# [Set exercise]
Restate, exactly and without pictures, the lines from the start of the listing below through the line holding "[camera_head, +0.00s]".

---------- Source material

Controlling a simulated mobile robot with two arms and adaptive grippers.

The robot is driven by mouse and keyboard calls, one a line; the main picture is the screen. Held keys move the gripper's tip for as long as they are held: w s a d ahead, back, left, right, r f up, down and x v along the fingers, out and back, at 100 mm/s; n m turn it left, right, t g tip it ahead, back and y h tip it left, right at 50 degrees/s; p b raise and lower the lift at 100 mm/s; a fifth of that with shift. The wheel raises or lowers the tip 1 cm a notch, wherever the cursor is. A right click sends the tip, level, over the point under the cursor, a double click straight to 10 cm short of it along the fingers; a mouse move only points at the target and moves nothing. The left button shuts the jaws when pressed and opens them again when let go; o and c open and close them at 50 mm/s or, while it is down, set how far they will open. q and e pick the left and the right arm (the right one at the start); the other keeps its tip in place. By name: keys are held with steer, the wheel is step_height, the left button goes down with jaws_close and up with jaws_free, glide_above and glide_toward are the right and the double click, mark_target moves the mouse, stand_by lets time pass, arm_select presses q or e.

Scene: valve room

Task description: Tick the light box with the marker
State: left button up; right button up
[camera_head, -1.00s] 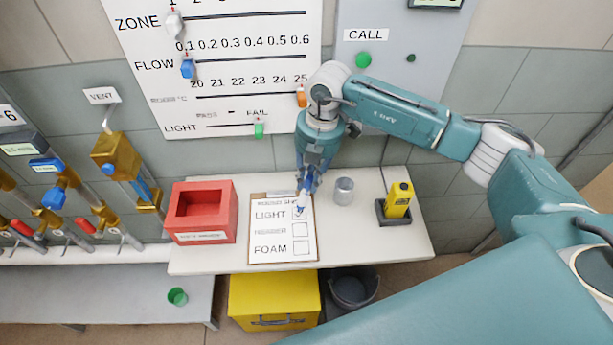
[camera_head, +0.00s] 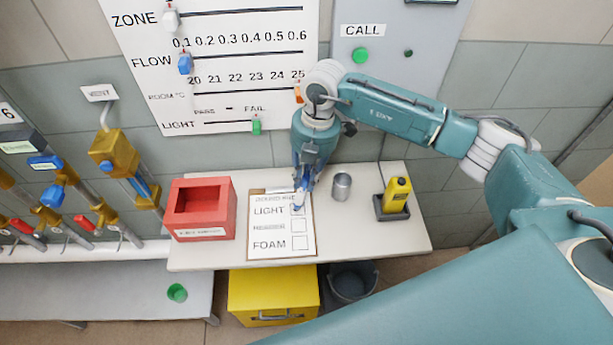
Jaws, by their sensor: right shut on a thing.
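A clipboard with a white sheet (camera_head: 270,227) lies on the shelf table, with rows LIGHT, a blurred middle word, and FOAM, each with a box at the right. My right gripper (camera_head: 303,190) is above the upper right part of the sheet, pointing down. The gripper and marker partly cover that box. I cannot tell whether the tip touches the paper or whether a mark is there. My left gripper is not in view.
On the table (camera_head: 370,245), a red open box (camera_head: 222,223) stands left of the clipboard. A grey metal cup (camera_head: 341,187) and a yellow device in a dark holder (camera_head: 396,197) stand right. A slider board (camera_head: 220,110) hangs behind. A yellow case (camera_head: 272,300) is below.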

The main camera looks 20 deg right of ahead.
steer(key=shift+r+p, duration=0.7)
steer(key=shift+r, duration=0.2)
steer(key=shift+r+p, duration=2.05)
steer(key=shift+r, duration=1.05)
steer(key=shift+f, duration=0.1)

--------------------

# [Written solution]
Controlling a simulated mobile robot with two arms and adaptive grippers.

The robot is driven by mouse and keyboard calls, one a line; the main picture is the screen. Held keys move the gripper's tip for as long as they are held: w s a d ahead, back, left, right, r f up, down and x v along the fingers, out and back, at 100 mm/s; n m turn it left, right, t g tip it ahead, back and y h tip it left, right at 50 degrees/s; p b raise and lower the lift at 100 mm/s; a fifth of that with shift. The wheel raises or lowers the tip 1 cm a notch, wherever the cursor is. A right click sends the tip, level, over the point under the cursor, a double click straight to 10 cm short of it along the fingers; a mouse move only points at the target and moves nothing. The left button shuts the jaws when pressed and opens them again when let go; o and c open and close them at 50 mm/s or, while it is down, set how far they will open. q and e pick the left and the right arm (the right one at the start); the other keeps its tip in place. By name: keys are held with steer, the wheel is step_height, the left button goes down with jaws_close and up with jaws_free, glide_above and glide_toward are the right and the double click, mark_target moves the mouse, stand_by lets time pass, arm_select presses q or e.

Scene: valve room

Task description: Tick the light box with the marker
State: left button up; right button up
[camera_head, -1.00s] 
[camera_head, +0.00s] 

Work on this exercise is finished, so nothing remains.